EXERCISE DETAILS:
Show each line that has the string "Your" in it.

[Records from a dataset]
┄┄┄┄┄┄
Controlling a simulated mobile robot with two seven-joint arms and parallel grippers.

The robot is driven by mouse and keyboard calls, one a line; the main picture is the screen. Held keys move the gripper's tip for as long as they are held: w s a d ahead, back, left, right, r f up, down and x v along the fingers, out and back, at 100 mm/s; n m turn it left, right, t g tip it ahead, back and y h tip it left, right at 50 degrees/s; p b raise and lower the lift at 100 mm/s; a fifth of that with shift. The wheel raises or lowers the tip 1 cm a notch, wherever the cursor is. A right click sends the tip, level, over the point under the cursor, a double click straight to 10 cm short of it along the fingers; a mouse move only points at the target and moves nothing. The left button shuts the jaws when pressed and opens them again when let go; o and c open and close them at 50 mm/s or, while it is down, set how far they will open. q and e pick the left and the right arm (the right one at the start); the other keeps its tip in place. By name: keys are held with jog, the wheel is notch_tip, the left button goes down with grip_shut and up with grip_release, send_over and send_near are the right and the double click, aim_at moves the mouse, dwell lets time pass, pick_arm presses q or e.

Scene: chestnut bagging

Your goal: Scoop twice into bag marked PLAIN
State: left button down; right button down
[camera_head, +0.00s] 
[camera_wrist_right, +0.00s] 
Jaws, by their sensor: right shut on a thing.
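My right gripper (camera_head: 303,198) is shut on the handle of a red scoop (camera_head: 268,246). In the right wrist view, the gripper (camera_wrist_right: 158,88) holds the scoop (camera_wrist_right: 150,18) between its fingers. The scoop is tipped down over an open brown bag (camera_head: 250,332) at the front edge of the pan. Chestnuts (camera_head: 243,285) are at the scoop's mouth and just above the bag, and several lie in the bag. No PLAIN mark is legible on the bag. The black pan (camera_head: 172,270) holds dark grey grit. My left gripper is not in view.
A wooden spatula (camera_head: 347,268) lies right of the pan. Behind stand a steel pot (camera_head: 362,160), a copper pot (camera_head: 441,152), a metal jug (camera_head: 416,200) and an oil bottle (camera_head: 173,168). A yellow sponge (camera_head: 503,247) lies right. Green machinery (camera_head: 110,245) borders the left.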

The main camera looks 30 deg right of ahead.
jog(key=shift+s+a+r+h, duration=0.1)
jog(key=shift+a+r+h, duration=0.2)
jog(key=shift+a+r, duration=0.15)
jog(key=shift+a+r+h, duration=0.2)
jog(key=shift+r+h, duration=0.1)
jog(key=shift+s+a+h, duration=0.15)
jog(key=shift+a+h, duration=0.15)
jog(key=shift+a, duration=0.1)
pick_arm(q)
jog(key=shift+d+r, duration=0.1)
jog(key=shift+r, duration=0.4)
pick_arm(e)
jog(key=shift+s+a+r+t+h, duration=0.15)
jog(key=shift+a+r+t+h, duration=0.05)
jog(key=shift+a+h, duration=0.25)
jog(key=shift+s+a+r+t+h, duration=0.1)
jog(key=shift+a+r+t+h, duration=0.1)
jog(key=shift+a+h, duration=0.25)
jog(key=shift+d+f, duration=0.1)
┄┄┄┄┄┄
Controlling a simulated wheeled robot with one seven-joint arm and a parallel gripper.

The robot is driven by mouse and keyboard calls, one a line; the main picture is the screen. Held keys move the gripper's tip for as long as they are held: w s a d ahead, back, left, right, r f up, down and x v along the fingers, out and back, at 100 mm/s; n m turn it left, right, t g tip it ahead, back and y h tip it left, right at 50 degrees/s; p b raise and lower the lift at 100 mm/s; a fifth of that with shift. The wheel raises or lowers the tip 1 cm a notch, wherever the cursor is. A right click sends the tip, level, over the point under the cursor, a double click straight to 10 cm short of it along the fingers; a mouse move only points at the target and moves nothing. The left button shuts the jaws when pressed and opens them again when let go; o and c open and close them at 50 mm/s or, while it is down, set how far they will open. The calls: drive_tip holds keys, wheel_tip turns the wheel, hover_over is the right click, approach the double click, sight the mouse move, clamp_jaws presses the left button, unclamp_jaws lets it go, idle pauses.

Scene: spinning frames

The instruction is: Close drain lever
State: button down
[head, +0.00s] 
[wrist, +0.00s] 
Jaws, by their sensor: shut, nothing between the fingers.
┄┄┄┄┄┄
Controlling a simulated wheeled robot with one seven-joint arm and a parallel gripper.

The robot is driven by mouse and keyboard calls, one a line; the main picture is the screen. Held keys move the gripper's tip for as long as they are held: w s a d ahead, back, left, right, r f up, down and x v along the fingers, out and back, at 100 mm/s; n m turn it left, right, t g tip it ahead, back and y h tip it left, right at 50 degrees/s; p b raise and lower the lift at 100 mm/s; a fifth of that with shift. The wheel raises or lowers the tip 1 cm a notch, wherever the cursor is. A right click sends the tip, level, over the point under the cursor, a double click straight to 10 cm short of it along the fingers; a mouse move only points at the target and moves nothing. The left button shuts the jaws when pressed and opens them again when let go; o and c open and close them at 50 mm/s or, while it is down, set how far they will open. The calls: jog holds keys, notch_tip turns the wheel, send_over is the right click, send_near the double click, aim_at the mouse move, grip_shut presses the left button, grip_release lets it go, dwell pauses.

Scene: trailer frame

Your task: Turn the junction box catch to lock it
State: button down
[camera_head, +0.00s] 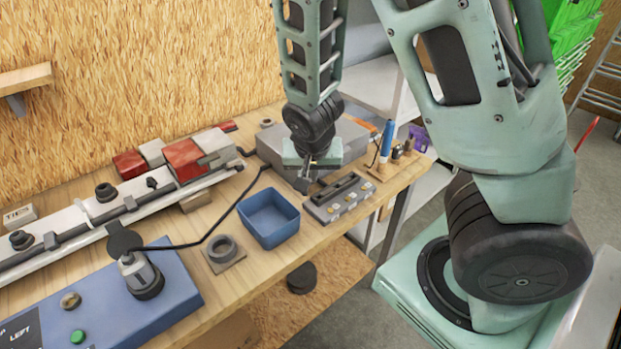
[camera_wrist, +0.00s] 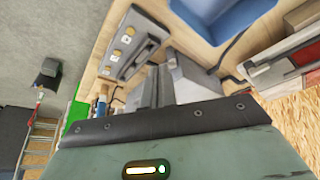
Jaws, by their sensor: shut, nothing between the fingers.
┄┄┄┄┄┄
SOLUTION TO THIS TASK:
Your goal: Scoop twice into bag marked PLAIN
Your task: Turn the junction box catch to lock it

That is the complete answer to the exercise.